C’est ainsi que, après l’introduction constituée par les premiers chapitres, nous avons, à partir du chapitre VII, un long retour en arrière qui ne prendra fin qu’au chapitre XIV. Le lecteur attend de savoir, à la fin du roman, si finalement le narrateur profite du sursis que lui accorde l’état de santé stationnaire de son père pour avoir avec celui-ci l’échange qui permettrait de tout mettre à plat, de s’expliquer avec lui, comme il vient de le faire avec son ami Pépé. Or le roman se termine en quelque sorte en queue de poisson. On comprend dans la « Lettre à mon père », qui suit le roman, que cette explication orale n’a jamais eu lieu. C’est après sa disparition seulement, et par écrit, c’est-à-dire à travers le roman et la lettre qui composent l’ouvrage, que Jessy Loemba instaure le dialogue avec son père, qu’il lui déclare son amour, même si de son vivant, il restait souvent muet, ne sachant pas exprimer ses sentiments. « Ma plume m’est naturellement d’un grand secours », déclare-t-il dans la « Lettre à mon père », « Je te ferai vivre sans cesse », scande-t-il encore, « par la magie de mon art ».

 

Le plus grand intérêt du roman, c’est qu’il constitue une fenêtre ouverte sur le système éducatif congolais, Jessy Loemba utilise sa plume pour dénoncer des comportements, des pratiques qui le déshonorent et le discréditent au point que l’on ne peut reprocher aux étrangers de n’accorder que très peu de valeur aux diplômes délivrés par les facultés congolaises. Ils préfèrent juger par eux-mêmes des capacités d’un étudiant lorsque celui-ci sollicite une inscription chez eux. Mais même sans cela, en tant que Congolais et intellectuel, c’est tout simplement une honte de voir à quel niveau notre université s’est rabaissée. Y a-t-il encore des professeurs qui brillent non seulement par leur savoir mais aussi par la pédagogie dont ils usent ? La corruption, le clientélisme qui caractérisent le pays, gangrènent également l’appareil universitaire. C’est devenu une véritable plaie qui ne laisse pas insensible les gens de plume. Ce sujet est présent dans les derniers livres que j’ai lus. Pierre Ntsemou et Oambe Gakosso y consacre chacun une nouvelle dans leur recueil. Chez le premier, l’héroïne de la nouvelle « Avenue Bayardelle » est une résistance soutenue par la providence ou la chance. Le second fait dire ceci à son personnage féminin, dans la nouvelle « La Fac au pied du baobab :

« Les professeurs qui couchent avec les étudiantes, je les dénoncerai. Je créerai une association qui soutiendra toutes ces filles victimes de ces profs qui abusent de leur position dominante. Tu verras, les choses changeront dans ce pays. Plus rien ne sera comme avant ».

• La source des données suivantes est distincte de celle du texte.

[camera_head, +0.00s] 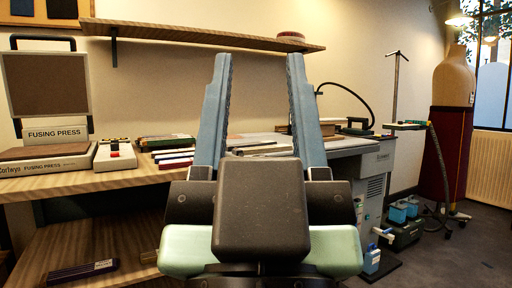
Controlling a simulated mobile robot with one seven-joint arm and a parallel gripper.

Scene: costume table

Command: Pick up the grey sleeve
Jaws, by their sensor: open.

(Les malades précieux, page 49)

 

Jessy Loemba va plus loin. Le chapitre XV de son roman est un concentré de toutes ces pratiques honteuses qui font que la réussite appartient désormais à ceux qui se plient au « système », les autres sont condamnés à multiplier les échecs jusqu’à être dégoûtés des études. Dans un cas comme dans un autre, on tue le goût de l’effort, on saccage le potentiel intellectuel de toute une nation et on s’étonne après d’avoir des cadres qui n’ont aucune consistance. Comment voulez-vous construire un pays si vous ne réformez pas son système éducatif ? Des professeurs qui sont plutôt des hommes d’affaires et/ou des coureurs de jupons : voilà dans quelles mains sont livrées des générations d’étudiants !

 

En dépit de l’avertissement placé en début du livre, il ne fait aucun doute que le narrateur et l’auteur ne font qu’un, que la République de Makambo est la République du Congo, et que sa capitale, Bras-habiles, n’est autre que Brazzaville. Les chapitres sont courts et rédigés dans une langue qui se veut soignée.

 

Jessy E. Loemba, Chronique d’un destin manqué, roman, Editions Publibook, Paris, 2011, 92 pages, 10 €.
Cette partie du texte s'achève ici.